Selbstverständlich müssen dabei (dies spricht § 41a Abs. 2 Ziffer 2 EBRG ausdrücklich an) Maßnahmen getroffen werden, dass Dritte vom Inhalt der Sitzung keine Kenntnis nehmen können. Das ist beispielsweise eine Verschlüsselung der Verbindung und zum anderen die Zurverfügungstellung eines nicht öffentlichen Raumes für das Betriebsratsmitglied während der Dauer der Videokonferenz.

Wenn die Beachtung der Nichtöffentlichkeit der Betriebsratssitzung keine Wirksamkeit für die Gültigkeit eines Betriebsratsbeschlusses ist, können Betriebsräte m.E. diesen Weg schon jetzt – ungeachtet der formellen Rechtslage im Hinblick auf § 30 Satz 4 BetrVG – gehen. Allerdings sollte der Betriebsrat die Einzelheiten und auch die durchzuführenden Sicherheitsmaßnahmen in seiner Geschäftsordnung (§ 36 BetrVG) regeln.

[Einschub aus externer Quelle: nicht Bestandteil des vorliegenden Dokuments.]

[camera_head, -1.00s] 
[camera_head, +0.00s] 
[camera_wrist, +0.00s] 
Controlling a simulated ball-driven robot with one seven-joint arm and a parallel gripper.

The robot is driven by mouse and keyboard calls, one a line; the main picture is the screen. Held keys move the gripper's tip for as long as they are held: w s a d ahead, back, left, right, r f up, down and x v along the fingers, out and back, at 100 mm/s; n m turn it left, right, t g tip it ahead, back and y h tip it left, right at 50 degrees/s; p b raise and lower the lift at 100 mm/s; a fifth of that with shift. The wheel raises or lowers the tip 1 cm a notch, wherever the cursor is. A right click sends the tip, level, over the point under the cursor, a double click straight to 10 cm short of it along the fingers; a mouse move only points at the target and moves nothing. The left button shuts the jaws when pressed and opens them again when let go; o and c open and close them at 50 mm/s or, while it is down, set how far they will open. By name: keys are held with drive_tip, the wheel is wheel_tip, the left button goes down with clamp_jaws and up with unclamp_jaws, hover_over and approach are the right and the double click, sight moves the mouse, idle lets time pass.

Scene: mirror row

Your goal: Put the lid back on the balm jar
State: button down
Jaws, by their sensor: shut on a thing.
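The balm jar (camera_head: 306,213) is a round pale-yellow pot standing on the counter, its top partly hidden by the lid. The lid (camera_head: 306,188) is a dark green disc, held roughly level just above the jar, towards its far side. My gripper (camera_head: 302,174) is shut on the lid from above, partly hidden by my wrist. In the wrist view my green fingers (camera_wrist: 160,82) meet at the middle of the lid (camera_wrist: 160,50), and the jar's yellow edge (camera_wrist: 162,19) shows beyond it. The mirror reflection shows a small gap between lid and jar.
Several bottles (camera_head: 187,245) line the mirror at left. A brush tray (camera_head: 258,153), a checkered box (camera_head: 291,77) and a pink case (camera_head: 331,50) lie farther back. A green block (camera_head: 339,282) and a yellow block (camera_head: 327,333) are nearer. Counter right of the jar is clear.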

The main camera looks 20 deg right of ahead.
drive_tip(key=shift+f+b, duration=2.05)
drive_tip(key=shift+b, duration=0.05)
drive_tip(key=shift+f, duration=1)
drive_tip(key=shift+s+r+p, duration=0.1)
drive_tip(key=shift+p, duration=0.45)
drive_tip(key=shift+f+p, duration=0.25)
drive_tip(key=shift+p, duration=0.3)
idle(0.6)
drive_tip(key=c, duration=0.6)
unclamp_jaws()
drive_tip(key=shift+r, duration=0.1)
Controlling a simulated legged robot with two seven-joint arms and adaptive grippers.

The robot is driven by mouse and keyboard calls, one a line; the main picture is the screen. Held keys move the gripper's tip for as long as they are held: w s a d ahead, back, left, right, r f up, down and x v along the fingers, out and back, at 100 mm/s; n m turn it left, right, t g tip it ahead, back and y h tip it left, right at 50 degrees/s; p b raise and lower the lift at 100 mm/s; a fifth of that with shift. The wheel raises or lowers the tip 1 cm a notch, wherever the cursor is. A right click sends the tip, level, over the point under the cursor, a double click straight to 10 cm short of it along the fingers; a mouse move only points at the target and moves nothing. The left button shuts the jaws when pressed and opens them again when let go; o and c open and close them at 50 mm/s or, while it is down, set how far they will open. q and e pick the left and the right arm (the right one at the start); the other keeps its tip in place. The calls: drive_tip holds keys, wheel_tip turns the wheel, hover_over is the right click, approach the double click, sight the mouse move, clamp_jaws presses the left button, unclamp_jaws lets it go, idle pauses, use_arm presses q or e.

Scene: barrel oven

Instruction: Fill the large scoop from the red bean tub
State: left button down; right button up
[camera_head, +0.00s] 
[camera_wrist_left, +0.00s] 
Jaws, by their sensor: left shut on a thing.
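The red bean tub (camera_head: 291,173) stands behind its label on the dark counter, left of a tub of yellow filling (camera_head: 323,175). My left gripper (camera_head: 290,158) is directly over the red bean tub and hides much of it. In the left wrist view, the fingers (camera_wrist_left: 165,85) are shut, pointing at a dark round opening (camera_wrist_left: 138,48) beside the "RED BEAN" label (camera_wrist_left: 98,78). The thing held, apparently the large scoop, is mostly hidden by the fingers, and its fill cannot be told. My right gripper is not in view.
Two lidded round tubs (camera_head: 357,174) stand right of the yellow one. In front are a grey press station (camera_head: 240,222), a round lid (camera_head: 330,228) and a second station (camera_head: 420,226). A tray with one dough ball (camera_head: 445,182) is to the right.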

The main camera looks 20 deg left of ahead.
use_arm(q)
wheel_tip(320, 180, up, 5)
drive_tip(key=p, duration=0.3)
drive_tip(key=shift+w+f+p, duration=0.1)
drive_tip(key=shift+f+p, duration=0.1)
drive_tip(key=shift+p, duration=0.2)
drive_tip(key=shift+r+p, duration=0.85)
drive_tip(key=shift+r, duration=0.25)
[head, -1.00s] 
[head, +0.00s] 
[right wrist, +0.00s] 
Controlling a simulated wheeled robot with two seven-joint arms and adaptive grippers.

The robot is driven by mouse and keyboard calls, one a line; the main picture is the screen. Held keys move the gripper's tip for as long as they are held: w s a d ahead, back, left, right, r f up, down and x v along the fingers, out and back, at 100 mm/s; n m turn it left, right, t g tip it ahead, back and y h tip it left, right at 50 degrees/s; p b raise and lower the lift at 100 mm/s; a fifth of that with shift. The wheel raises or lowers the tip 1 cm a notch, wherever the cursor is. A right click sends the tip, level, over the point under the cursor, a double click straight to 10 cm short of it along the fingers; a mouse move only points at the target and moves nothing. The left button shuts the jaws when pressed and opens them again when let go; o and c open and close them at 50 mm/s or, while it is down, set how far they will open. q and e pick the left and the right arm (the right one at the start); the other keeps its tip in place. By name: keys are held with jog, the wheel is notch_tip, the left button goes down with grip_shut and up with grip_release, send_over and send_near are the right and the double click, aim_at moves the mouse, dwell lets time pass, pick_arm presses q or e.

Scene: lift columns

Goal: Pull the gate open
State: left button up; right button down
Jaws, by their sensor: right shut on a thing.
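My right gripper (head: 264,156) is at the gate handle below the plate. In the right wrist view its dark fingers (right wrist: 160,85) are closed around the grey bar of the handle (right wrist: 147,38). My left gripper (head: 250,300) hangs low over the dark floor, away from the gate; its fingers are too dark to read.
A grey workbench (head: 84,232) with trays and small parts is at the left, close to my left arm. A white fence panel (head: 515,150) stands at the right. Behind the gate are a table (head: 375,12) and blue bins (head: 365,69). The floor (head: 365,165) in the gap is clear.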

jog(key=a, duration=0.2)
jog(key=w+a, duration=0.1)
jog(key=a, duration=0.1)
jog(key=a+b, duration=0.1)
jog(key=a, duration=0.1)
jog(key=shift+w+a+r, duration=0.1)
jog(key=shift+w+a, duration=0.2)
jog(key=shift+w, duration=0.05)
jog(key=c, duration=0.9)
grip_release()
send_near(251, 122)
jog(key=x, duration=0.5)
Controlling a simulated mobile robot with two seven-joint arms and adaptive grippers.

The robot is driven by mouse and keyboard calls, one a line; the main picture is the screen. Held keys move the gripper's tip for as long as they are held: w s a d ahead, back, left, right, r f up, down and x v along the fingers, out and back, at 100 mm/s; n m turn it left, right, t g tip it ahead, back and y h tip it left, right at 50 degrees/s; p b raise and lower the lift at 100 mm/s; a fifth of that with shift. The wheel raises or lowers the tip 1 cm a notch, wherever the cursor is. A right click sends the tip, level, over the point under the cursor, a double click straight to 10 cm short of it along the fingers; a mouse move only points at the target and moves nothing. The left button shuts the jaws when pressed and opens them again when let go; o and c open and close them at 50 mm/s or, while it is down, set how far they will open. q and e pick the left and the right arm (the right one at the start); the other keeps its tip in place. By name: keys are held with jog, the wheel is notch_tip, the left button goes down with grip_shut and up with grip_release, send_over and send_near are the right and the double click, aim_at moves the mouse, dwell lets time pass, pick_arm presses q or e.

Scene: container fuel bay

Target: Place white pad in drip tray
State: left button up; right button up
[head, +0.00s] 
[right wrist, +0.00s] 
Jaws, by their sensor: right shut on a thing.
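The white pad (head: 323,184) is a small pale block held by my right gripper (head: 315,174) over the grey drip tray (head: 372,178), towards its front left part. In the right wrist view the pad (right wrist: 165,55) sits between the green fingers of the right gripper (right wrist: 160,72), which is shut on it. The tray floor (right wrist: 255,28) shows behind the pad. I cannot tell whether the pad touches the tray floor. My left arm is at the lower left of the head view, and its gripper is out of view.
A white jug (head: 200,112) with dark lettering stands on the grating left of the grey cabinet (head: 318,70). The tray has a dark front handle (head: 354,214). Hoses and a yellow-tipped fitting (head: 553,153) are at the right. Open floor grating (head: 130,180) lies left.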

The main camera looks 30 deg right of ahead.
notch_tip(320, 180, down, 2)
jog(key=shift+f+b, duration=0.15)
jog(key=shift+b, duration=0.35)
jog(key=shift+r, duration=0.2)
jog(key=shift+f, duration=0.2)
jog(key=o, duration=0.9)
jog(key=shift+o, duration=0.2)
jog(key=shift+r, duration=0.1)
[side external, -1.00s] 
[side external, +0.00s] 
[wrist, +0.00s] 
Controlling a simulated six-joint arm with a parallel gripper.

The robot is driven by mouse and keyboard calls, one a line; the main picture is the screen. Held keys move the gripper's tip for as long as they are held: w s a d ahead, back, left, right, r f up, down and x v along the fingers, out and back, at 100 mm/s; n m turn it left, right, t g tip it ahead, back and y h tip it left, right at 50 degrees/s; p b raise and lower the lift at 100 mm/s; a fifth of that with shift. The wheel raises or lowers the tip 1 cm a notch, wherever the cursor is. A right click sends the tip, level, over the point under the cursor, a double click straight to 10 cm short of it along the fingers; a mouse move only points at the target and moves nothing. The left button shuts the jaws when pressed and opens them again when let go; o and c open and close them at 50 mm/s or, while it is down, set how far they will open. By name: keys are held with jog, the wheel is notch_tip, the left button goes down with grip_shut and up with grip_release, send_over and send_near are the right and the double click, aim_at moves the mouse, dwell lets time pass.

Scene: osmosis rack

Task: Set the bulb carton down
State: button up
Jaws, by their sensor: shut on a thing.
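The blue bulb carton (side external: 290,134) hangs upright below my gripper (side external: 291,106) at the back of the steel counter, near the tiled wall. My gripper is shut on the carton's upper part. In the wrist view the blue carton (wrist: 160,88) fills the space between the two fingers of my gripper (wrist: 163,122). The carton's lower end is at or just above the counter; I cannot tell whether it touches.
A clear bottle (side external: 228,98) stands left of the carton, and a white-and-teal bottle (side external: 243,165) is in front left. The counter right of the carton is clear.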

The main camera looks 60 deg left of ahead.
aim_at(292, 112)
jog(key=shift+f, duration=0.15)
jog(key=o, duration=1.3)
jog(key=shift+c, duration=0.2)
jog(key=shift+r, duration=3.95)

PS: Der Gesetzgeber hat die Neuregelung des EBRG im Übrigen im „Entwurf eines Gesetzes zur Verbesserung der Leistungen bei Renten wegen verminderter Erwerbsfähigkeit und zur Änderung anderer Gesetzes (EM-Leistungsverbesserungsgesetz)“ versteckt präsentiert (BT-Drucksache 18/11926).